◆ Short task
Among the lines of data below, reproduce only those from the one with "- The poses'" through the one with "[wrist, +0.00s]", exactly as they stand, both ends included.

◆ Available data
-------

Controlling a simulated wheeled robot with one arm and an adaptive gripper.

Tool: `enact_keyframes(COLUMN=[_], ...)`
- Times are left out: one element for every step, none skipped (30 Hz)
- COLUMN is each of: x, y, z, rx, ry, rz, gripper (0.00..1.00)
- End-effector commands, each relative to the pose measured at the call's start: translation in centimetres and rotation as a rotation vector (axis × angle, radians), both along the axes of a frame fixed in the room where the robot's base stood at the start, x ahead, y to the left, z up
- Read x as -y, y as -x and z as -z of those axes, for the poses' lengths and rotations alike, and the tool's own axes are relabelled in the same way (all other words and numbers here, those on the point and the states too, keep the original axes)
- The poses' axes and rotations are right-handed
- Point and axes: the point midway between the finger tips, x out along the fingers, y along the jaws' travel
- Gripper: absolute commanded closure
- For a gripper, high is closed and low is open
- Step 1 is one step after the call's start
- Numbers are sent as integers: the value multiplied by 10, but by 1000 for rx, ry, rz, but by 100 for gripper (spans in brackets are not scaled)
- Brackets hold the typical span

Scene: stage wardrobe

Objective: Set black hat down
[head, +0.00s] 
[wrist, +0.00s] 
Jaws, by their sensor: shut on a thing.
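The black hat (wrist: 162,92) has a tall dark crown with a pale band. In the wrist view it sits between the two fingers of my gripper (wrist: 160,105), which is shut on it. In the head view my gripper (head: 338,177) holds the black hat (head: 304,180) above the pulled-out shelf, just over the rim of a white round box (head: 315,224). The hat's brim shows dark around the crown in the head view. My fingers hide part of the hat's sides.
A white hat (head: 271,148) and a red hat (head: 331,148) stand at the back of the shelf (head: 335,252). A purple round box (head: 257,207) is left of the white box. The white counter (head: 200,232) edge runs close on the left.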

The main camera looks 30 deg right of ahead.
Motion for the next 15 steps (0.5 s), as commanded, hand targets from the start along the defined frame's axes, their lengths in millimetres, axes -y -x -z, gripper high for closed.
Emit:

-------

◆ Exercise output
- The poses' axes and rotations are right-handed
- Point and axes: the point midway between the finger tips, x out along the fingers, y along the jaws' travel
- Gripper: absolute commanded closure
- For a gripper, high is closed and low is open
- Step 1 is one step after the call's start
- Numbers are sent as integers: the value multiplied by 10, but by 1000 for rx, ry, rz, but by 100 for gripper (spans in brackets are not scaled)
- Brackets hold the typical span

Scene: stage wardrobe

Objective: Set black hat down
[head, +0.00s] 
[wrist, +0.00s] 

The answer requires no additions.